Margo Foreman

Margo Foreman has moved on from Iowa State to Clark University.

Iowa State's former Interim Vice President for Diversity, Equity and Inclusion, Margo Foreman, parted from the university last week. She is moving on to Clark University in Worcester, Massachusetts, where Foreman will serve as the Vice President and Chief Officer of Diversity, Equity and Inclusion.

Foreman began her journey at Iowa State in 2016 as the university's Director of Equal Opportunity. Prior, she had worked in the Office of Equal Opportunity in Indiana University-Purdue University after gaining her master's degree.

As the Director of Equal Opportunity, Foreman was responsible for managing the university's compliance to Affirmative Action plans, Title IX regulations and discrimination issues. In 2017 Foreman became the Assistant VP for Diversity, Equity and Inclusion, maintaining some of her previous tasks while taking on other responsibilities.

"I became the assistant vice president for diversity, equity and inclusion under Reg Stewart," Foreman said. "I remained over the compliance area and those duties, as well as the Title IX coordinator but I began to expand and work in DPDI (Diversity Program Development Initiative)."

Foreman explained how she operated as the Assistant VP for Diversity, Equity and Inclusion. 

"If we saw kind of themes or patterns in a particular area, we would always inform the leadership of that area," Foreman said. "Whether it's a college, a dean or maybe it is at the president level, [we inform] of what we're seeing so that we could kind of strategize with leadership around, what could we do to mitigate that."

Foreman served as the Assistant VP until the former VP, Dr. Reginald (Reg) Chhen Stewart, left Iowa State last summer to fill the same position at Chapman University in Orange County, Calif. Upon Stewart's departure, Foreman became the Interim VP for Diversity, Equity and Inclusion and began fulfilling some of the responsibilities that come with the position. 
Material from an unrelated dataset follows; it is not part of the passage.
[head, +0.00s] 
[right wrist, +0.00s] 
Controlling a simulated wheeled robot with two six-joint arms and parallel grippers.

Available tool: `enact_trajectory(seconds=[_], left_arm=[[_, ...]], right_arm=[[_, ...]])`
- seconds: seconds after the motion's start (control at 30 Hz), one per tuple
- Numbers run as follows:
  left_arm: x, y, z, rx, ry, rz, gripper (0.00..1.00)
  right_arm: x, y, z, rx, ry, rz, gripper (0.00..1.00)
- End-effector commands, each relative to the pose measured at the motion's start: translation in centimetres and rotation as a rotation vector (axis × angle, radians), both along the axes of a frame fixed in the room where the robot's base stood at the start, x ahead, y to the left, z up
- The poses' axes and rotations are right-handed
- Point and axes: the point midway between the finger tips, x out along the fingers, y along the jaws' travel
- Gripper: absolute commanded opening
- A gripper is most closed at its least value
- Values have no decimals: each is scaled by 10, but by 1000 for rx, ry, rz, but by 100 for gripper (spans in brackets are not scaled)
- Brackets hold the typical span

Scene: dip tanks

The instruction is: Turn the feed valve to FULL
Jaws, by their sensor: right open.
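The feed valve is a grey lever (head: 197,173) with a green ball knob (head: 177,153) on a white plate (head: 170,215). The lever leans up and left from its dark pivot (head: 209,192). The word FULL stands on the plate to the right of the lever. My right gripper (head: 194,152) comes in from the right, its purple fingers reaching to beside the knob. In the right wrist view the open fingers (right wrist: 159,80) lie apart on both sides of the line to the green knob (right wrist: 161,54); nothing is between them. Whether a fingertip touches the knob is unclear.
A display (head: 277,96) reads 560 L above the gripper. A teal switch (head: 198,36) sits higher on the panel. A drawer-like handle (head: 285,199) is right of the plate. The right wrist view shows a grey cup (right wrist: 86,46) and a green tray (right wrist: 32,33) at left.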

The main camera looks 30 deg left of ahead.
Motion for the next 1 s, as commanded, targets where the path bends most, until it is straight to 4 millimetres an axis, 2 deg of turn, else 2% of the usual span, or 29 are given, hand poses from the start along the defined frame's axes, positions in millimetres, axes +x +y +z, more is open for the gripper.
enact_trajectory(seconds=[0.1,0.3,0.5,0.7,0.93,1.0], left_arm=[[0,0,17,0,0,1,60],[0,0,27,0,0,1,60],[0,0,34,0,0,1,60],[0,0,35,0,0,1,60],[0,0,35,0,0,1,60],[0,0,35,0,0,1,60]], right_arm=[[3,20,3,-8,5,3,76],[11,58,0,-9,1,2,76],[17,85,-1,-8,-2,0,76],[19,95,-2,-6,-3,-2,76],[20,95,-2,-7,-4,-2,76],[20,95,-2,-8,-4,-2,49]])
University HR and the General Counsel Office helped take some of the Equal Opportunity load off Foreman's plate, freeing her up to focus on her Interim VP roles. 

"I had the opportunity in the interim role to really focus on initiating an effort that I believed would help the campus, prepare for a new Vice President, as well as helped the campus, kind of culminate their practice around diversity, equity inclusion efforts," Foreman said.

In the short time Foreman served as Interim VP, she started initiatives to push the university towards a more equitable campus.

"So, I launched a diversity, equity inclusion Think Tank," Foreman said. "We actually brought together, upwards of 80 people who do diversity, equity inclusion in some fashion or form in their work, and we talked about how do we develop a community of practice."

Foreman also worked toward creating a Diversity, Equity and Inclusion logic model, from which later DEI work can be derived. This would allow different groups and bodies from the university to regulate the DEI work being done for a universally tolerant campus.

Foreman bid farewell to Iowa State on Oct. 13 and began work for Clark University virtually from Ames, with plans to move out to Massachusetts later this year. Clark University is a school boasting roughly 3,500 students. According to Foreman, this was one of the more attractive elements of the school.

"So instead of having 40,000 people to be responsible or responsive to… I have a little bit like 3,500, I can now at this private institution I can actually talk to 3,500 people in a year," Foreman said. "I can ask, 'Are we being impactful?' 'What is your needs? What are the things you're experiencing?' and really get to stories, and then target my work instead of like a gunshot splatter. I can target my work for specific needs and specific improvement."

Foreman explained some more about why she chose to leave Iowa State.

"I'm not leaving Iowa State, I'm leaving Iowa and when I say that I mean because doing diversity, equity, inclusion work just became so much more hard and difficult with the way that our state has responded to all sorts of issues around diversity and inclusion," Foreman said. "You want to have energy and stakeholders were pushing with you. And that's not necessarily what we're experiencing right now."